Taking time off (off this blog as well, pretty much) to write two books, one on monadologies - Leibniz, Tarde, Whitehead, Latour - and one on animism in general. On the second one I'm now thinking through this relation between panpsychism (via Galen Strawson, see last post) and animism. On the first one I just finished the chapter on Whitehead and how creative advance makes a difference in a monadological metaphysics. As a non-intended related activity, been watching videos like this about plant communication. It is clear that the distinction between communication and navigation in a social landscape is hard to draw. In order to find one's way around all sort of communication signals are required - indications are coming from a communicating agent. Plants grow their roots underground guided by chemicals that are left by other plants and animals, signaling their purpose but also indicating which way to go to negotiate properly with their purpose. The research carried out by people in the video gives a clear impression that the distinction between matter with purely physical properties but organized chemically in order to display dispositions, capacities, purposes, rhythms - the flora is much slower -, causal powers and vulnerabilities and matter endowed with interiority is elusive. In the end of the day, panpsychism doesn't seem to be so far away from a well-thought eliminativism (to think of the two poles Shaviro stresses).

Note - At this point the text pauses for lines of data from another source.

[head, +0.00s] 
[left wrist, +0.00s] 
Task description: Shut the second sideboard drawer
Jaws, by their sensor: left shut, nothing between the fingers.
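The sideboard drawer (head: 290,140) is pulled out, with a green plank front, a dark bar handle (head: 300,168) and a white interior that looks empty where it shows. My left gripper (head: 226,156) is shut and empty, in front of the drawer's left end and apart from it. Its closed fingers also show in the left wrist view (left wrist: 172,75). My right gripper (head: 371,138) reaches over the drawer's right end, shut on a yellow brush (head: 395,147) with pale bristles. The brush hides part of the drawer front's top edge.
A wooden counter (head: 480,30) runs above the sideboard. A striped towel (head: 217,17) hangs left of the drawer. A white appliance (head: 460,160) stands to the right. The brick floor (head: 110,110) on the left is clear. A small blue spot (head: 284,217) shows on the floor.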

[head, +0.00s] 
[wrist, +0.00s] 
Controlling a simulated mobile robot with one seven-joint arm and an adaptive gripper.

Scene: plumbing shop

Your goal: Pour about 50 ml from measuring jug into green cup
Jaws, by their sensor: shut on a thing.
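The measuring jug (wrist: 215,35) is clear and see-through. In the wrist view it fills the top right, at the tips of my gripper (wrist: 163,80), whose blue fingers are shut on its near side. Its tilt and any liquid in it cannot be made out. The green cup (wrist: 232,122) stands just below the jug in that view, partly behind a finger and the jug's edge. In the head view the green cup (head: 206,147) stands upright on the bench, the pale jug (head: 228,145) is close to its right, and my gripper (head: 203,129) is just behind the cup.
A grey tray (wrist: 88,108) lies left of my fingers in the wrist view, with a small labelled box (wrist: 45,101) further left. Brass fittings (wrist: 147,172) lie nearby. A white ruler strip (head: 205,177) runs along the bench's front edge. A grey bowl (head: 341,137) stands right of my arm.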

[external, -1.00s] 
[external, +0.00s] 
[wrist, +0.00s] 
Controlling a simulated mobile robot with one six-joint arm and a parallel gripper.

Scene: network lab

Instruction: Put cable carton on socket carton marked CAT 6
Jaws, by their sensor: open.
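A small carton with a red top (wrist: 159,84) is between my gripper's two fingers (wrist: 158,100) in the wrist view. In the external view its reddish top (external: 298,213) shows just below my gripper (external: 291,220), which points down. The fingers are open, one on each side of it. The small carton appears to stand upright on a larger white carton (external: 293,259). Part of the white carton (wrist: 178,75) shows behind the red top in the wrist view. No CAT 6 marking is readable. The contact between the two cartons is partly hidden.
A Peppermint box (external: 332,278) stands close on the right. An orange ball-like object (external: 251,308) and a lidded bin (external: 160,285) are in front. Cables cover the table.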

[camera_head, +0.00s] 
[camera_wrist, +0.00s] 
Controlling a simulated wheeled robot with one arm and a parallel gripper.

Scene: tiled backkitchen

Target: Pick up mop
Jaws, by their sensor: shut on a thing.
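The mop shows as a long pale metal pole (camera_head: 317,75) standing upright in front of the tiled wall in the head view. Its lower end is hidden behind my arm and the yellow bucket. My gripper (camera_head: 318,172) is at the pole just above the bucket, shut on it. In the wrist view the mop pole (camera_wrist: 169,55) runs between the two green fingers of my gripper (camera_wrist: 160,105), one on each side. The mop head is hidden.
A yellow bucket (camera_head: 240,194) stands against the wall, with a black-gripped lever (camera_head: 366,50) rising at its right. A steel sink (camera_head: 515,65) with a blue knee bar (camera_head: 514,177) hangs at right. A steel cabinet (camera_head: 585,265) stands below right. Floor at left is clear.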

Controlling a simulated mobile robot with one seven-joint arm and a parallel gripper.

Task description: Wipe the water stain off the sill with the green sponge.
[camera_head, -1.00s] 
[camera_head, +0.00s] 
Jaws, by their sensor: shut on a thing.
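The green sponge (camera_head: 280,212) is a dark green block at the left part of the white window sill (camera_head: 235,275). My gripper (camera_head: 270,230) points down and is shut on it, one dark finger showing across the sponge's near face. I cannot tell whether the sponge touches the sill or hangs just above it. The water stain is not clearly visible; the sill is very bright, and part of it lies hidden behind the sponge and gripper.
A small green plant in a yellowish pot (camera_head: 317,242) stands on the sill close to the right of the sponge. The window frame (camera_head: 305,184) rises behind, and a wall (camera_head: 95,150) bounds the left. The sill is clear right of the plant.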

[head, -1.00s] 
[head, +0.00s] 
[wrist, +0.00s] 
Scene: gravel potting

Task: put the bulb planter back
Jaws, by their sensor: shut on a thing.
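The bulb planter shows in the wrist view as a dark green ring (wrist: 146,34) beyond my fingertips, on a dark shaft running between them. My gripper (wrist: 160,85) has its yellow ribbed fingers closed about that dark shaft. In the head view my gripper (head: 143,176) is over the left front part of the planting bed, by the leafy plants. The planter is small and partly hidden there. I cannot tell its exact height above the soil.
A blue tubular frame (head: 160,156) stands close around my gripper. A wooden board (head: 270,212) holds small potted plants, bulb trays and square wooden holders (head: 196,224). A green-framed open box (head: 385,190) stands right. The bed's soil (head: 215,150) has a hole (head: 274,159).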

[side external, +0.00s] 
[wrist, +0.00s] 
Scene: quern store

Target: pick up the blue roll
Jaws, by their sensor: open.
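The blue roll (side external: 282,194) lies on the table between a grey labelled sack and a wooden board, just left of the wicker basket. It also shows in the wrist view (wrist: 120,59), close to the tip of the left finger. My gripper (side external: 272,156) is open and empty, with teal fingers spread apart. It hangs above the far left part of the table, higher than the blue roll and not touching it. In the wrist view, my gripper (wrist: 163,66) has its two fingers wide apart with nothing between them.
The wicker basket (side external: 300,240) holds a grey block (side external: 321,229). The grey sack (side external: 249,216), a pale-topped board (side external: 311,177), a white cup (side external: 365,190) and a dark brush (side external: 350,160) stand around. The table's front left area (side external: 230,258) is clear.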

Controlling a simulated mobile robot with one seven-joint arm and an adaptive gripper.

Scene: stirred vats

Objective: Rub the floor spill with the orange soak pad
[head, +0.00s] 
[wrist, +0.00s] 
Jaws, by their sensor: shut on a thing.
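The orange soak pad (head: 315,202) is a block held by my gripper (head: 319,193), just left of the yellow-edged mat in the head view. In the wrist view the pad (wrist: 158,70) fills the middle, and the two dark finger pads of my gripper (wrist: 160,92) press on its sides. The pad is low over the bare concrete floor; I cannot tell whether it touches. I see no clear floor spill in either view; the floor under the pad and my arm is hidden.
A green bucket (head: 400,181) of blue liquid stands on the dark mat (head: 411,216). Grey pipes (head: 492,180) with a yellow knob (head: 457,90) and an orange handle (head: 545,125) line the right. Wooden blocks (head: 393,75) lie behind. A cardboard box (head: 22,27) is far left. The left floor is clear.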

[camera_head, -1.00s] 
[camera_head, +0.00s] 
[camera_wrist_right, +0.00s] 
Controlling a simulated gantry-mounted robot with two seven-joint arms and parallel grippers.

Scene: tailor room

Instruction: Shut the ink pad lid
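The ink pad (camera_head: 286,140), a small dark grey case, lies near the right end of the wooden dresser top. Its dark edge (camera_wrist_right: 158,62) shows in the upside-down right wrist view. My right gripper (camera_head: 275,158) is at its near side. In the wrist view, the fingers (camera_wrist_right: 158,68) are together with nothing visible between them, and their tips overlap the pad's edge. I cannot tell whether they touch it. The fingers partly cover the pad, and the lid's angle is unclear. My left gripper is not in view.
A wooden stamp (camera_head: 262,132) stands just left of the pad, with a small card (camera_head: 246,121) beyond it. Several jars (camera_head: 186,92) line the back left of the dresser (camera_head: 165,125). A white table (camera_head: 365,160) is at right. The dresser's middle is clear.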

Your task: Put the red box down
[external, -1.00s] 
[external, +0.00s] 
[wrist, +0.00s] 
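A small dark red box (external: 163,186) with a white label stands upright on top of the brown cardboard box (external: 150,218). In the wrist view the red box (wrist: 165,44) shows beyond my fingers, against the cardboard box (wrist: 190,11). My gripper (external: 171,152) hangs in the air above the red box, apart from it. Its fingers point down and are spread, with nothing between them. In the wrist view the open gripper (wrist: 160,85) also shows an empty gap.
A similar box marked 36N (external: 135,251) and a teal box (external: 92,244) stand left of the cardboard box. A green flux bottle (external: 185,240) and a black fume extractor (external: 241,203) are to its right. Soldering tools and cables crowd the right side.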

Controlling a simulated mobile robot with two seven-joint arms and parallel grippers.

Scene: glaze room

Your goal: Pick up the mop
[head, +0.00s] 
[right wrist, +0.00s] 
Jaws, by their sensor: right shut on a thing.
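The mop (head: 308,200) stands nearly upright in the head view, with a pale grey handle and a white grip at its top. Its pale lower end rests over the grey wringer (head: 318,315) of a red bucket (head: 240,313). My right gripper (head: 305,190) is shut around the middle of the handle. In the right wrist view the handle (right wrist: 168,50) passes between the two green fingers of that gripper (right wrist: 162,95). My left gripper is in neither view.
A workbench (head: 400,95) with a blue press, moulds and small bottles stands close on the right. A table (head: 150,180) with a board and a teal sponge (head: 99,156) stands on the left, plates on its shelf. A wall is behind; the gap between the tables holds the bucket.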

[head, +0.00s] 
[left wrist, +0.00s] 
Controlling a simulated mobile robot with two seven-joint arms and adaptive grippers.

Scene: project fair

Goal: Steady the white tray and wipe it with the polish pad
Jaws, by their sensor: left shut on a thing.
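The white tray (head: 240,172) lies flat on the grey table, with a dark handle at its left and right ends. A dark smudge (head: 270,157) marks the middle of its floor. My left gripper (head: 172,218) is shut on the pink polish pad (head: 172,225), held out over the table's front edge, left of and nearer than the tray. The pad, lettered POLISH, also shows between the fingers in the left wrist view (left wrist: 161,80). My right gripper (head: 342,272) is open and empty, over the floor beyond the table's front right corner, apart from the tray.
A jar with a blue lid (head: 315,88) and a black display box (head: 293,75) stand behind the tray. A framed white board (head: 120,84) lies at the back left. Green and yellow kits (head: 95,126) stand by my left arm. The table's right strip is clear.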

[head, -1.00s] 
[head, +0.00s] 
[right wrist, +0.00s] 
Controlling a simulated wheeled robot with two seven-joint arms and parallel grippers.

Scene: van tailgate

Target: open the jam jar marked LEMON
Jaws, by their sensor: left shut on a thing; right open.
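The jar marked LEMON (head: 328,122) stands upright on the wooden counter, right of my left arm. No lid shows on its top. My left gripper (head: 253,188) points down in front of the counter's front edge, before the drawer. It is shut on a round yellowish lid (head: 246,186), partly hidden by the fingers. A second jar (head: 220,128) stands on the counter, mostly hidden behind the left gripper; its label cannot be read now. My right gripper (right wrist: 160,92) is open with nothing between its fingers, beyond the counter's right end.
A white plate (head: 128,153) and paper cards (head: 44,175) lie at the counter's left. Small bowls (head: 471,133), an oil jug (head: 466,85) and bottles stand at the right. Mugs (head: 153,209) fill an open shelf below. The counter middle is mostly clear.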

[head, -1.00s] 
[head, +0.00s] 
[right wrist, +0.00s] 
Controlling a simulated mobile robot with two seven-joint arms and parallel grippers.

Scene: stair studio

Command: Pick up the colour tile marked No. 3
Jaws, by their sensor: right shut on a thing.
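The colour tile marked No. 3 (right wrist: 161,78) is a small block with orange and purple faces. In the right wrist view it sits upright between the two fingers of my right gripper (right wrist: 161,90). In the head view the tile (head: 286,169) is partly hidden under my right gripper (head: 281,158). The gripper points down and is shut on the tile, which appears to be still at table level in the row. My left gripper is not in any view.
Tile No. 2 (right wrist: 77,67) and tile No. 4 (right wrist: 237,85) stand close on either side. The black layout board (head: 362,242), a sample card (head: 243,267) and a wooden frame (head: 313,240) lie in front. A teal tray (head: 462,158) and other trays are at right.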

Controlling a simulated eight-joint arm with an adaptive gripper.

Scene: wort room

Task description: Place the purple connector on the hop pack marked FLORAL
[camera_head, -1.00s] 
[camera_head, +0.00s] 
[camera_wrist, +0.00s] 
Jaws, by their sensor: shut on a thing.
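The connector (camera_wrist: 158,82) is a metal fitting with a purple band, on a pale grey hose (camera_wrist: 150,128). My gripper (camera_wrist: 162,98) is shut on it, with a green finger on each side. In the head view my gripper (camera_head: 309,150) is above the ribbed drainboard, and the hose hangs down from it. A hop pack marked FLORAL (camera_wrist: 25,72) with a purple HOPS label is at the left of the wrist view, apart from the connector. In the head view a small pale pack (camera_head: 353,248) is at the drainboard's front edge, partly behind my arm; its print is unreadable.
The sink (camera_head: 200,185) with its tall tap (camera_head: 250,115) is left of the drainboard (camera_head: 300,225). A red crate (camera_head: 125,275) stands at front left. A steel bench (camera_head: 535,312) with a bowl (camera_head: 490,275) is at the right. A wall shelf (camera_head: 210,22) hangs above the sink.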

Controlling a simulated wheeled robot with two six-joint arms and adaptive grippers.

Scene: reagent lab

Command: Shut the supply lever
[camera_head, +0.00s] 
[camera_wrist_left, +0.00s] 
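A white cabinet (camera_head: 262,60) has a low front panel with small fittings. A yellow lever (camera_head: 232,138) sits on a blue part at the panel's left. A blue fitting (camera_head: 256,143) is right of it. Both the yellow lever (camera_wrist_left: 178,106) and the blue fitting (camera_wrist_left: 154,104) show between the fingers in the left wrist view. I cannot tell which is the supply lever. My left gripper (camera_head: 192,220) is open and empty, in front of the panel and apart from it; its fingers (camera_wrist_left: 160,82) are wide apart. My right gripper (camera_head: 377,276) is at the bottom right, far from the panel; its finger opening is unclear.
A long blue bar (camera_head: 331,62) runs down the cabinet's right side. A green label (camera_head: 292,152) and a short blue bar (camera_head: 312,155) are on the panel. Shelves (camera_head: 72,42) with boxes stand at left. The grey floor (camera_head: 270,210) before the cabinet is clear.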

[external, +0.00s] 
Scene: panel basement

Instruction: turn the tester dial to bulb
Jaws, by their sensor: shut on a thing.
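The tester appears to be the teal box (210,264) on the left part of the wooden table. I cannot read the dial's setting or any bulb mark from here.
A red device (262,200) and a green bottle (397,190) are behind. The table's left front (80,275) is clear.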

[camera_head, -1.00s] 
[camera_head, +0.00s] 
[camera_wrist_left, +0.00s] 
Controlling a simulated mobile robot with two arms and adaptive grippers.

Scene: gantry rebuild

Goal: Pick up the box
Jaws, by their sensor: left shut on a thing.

The distinction that strikes me there is really between a (panpsychist tendency associated to) system-based take on capacities, tendencies, causes and behavior on the one hand and a more (panpsychist in the Whiteheadian sense) agent-based take on those things. The first is present in most of the researchers on the videos. They draw from evolution theory that competition for survival (or some suitable variation thereafter) drives the communication, or the thinking, or the decision-making process. Some mention that it is not competition but rather cooperation that mostly shape, say, the underground network of roots in a forest: plants are part of a system of (qualified) cooperation. This system-based approach seems to me far from the idea of an animism where actualities are really agents with singular purposes and associate with each other through some process of negotiation guided by these purposes. There is a sense in which not all panpsychism will be animist - the latter requires genuine agents (genuine animas) capable of being geared by their own purpose (or, to be with Whitehead, by their creativity or their fight for self-satisfaction). In my terms in one of the books, one could be a panpsychist and still not an ontology of agents (or of agency) by claiming that minds are everywhere (or variations thereafter) and they are part of a system of laws - the agency is therefore not in the many minds. Maybe a non-animist panpsychism is more palatable for researchers educated in the idea of a law-like nature. In any case, the distinction elucidates what is at stake in the specific form of panpsychism that Whitehead inspires.